start RECORDS SHOWN

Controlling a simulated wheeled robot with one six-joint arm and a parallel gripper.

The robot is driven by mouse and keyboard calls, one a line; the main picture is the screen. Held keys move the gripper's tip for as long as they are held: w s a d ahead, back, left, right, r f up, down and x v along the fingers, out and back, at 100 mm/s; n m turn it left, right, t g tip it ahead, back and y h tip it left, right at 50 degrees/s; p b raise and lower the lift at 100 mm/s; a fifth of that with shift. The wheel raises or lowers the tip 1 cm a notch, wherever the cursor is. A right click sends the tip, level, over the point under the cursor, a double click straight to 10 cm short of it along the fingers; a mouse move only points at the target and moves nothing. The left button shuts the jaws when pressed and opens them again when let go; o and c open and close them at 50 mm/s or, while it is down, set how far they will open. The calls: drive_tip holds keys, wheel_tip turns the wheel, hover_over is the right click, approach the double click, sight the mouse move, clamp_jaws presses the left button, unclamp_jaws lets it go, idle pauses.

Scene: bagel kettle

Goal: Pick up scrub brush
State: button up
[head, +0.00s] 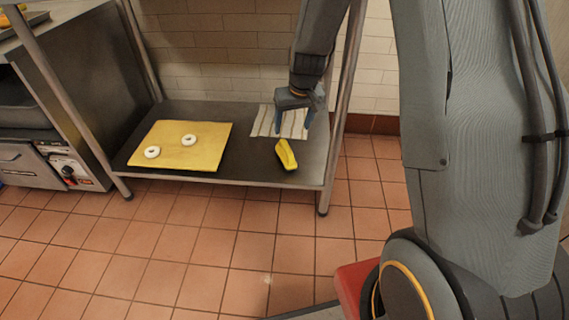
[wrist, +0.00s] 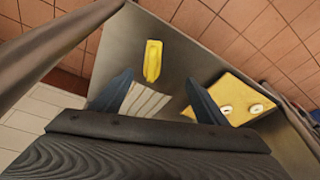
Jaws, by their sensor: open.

end RECORDS SHOWN
start RECORDS SHOWN

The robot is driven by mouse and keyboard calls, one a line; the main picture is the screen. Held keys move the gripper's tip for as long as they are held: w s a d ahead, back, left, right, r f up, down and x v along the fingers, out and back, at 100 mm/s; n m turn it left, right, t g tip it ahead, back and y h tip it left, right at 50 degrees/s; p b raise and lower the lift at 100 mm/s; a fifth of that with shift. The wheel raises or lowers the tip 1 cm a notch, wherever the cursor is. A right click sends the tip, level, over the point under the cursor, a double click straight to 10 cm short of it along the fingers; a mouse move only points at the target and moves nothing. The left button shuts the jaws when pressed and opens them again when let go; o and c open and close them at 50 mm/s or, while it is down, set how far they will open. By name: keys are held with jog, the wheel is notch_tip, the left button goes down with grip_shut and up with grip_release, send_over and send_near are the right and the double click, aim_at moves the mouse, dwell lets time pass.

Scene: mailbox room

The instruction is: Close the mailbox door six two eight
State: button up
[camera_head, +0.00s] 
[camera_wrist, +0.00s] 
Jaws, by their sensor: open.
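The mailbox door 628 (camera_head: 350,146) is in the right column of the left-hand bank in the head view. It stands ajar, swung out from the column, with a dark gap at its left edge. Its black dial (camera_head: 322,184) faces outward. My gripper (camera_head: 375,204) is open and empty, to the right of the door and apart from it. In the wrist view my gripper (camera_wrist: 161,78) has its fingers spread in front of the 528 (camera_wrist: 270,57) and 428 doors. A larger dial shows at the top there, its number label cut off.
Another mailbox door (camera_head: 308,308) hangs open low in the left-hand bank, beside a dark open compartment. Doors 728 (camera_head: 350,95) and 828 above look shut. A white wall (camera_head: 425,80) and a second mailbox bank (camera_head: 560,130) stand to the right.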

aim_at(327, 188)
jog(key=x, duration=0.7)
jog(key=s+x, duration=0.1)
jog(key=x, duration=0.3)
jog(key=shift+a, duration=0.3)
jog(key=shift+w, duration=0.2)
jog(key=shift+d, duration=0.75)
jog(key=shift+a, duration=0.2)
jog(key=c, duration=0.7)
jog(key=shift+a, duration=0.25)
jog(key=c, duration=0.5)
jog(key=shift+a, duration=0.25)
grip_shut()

end RECORDS SHOWN
start RECORDS SHOWN

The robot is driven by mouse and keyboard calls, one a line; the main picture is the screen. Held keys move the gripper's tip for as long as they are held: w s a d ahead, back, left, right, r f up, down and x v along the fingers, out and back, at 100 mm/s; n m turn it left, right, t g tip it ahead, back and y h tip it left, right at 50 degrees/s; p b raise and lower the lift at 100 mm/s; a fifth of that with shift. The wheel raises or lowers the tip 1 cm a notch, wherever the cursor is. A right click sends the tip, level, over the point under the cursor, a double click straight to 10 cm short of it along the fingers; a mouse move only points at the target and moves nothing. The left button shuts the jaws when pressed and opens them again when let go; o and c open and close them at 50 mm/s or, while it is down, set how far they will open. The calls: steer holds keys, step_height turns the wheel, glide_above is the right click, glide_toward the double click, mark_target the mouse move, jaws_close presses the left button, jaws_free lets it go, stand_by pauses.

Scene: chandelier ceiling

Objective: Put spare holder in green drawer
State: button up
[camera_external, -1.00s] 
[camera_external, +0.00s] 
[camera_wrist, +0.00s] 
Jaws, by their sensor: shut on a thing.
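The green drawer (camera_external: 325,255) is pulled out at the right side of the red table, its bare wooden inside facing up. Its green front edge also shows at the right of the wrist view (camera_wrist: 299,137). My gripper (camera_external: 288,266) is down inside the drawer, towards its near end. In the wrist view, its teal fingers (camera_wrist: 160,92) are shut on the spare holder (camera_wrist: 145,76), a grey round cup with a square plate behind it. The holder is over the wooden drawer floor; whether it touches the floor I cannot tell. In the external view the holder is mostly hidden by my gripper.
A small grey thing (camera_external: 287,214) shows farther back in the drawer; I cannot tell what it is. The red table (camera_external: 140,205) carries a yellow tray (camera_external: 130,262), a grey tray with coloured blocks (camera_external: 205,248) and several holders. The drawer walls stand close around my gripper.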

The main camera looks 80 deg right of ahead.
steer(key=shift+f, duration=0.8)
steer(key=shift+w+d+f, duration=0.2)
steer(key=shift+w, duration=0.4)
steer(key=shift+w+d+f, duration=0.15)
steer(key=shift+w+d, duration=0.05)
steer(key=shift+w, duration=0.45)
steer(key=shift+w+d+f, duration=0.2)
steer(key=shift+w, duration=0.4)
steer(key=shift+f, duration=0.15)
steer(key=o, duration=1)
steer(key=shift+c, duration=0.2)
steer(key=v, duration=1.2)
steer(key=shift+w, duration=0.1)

end RECORDS SHOWN

Where a line above holds the string "Scene", show that line.

* **WRITTEN REPLY**:
Scene: bagel kettle
Scene: mailbox room
Scene: chandelier ceiling

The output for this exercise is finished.